Nuestra sociedad parece estar más preocupada por que se castigue de forma rápida y contundente que por reflexionar acerca del sentido y la utilidad de ese castigo. El castigo debe ser ejemplificador y no importa lo que pase después. No importa que las personas que cumplen condenas luego vuelvan a delinquir, generando incluso un mayor perjuicio social por utilizan mayores niveles de violencia; ni que esa mayor violencia la hayan incorporado mientras eran castigados con privación de libertad. Todos nos damos cuenta que mandar a alguien a la cárcel, por sí solo, no resuelve nada. Pero eso tampoco importa porque ante cada delito aparece casi en forma unánime el clamor pidiendo cárcel.

El resultado de este consenso punitivo lo conocemos bien: se endurecen las penas, se alargan las condenas, se suman delitos por los que se encarcela. Y así, se hacinan cárceles y comisarías, y los juzgados se tapan de causas. Esto va en claro detrimento de las condiciones en las que habitan las personas detenidas y del tratamiento que puede esperarse. Claro que si el objetivo último es el castigo veloz y ejemplifcador, esto no es un problema.

Ahora, si el problema real es la inseguridad, entonces deberíamos reflexionar al respecto. Esta reflexión nos conduce necesariamente a pensar el castigo. Y pensar el castigo es pensar la cárcel.
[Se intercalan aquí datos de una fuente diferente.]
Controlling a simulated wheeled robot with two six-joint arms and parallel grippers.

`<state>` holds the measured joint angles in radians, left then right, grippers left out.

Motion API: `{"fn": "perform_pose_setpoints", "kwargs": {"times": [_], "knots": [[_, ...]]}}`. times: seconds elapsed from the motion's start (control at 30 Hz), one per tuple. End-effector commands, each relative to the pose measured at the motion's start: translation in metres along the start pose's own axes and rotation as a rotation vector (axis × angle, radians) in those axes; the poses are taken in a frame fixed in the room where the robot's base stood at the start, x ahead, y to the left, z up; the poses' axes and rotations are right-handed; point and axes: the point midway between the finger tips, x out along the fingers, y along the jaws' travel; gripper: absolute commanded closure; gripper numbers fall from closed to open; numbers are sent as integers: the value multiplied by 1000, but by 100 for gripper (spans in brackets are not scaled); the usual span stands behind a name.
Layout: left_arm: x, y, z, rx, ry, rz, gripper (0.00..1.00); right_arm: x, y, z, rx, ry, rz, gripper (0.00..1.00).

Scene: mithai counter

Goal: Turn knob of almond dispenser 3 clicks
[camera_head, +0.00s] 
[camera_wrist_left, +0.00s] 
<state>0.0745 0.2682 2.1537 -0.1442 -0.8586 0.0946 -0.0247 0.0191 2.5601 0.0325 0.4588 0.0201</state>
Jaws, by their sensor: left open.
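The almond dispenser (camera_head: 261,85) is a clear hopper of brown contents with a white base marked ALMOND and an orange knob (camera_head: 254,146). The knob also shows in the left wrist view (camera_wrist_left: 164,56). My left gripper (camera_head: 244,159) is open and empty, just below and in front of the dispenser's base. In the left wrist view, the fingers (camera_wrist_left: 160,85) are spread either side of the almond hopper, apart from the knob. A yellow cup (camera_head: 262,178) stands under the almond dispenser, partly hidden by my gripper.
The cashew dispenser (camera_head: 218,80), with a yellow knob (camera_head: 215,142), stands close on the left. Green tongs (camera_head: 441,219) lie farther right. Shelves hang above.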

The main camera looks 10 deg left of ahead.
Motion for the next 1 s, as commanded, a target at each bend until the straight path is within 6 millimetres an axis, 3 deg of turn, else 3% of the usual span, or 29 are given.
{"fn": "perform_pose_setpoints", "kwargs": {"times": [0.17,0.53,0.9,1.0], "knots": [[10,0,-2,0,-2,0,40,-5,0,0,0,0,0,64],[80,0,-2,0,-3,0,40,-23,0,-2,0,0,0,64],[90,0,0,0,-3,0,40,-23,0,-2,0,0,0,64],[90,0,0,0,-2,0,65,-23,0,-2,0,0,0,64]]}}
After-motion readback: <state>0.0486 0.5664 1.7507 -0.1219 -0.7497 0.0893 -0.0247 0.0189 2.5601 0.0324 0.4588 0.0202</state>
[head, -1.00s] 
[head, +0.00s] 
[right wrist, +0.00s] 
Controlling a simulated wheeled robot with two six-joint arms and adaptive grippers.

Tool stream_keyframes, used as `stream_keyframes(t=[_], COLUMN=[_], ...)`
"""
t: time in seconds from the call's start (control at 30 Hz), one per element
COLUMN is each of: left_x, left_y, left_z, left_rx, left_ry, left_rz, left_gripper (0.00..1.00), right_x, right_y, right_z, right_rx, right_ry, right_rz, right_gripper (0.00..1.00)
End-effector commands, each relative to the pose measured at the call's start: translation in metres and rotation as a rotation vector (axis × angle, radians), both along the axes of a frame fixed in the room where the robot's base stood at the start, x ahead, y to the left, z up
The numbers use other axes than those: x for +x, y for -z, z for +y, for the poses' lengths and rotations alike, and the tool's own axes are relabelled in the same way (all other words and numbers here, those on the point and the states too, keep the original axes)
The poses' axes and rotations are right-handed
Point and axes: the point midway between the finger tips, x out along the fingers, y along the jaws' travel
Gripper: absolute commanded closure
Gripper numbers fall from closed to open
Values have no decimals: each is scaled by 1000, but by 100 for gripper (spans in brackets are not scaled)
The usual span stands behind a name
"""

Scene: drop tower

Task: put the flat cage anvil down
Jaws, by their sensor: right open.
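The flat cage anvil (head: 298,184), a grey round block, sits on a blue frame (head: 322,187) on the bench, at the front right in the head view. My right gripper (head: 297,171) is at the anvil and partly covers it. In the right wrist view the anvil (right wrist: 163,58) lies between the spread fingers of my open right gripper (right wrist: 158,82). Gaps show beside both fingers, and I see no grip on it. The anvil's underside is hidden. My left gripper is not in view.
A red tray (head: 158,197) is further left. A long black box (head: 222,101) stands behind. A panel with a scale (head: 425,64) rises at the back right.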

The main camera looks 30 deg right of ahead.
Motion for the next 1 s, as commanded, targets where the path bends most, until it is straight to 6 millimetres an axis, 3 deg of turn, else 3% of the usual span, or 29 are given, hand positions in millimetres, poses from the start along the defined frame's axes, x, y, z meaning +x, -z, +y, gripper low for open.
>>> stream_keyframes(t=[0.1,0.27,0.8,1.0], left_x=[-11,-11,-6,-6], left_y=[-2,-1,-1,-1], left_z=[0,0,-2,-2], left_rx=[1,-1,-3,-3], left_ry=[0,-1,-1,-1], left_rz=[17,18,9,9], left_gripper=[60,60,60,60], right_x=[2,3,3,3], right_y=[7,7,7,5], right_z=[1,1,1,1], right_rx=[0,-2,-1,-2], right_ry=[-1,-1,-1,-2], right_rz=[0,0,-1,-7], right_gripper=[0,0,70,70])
¿Qué tipo de cárcel necesitamos y para qué? ¿Tenemos que avanzar hacia un sistema como el de El Salvador, donde la absoluta negación de los derechos básicos de las personas detenidas busca amedrentar al conjunto social para alejarlos de la idea de cometer delitos? ¿O el camino es fortalecer un esquema donde el castigo, además de funcionar como una especie de desalentador social al delito, busca generar espacios donde las personas puedan encontrar otros sentidos y construir otras referencias identitarias?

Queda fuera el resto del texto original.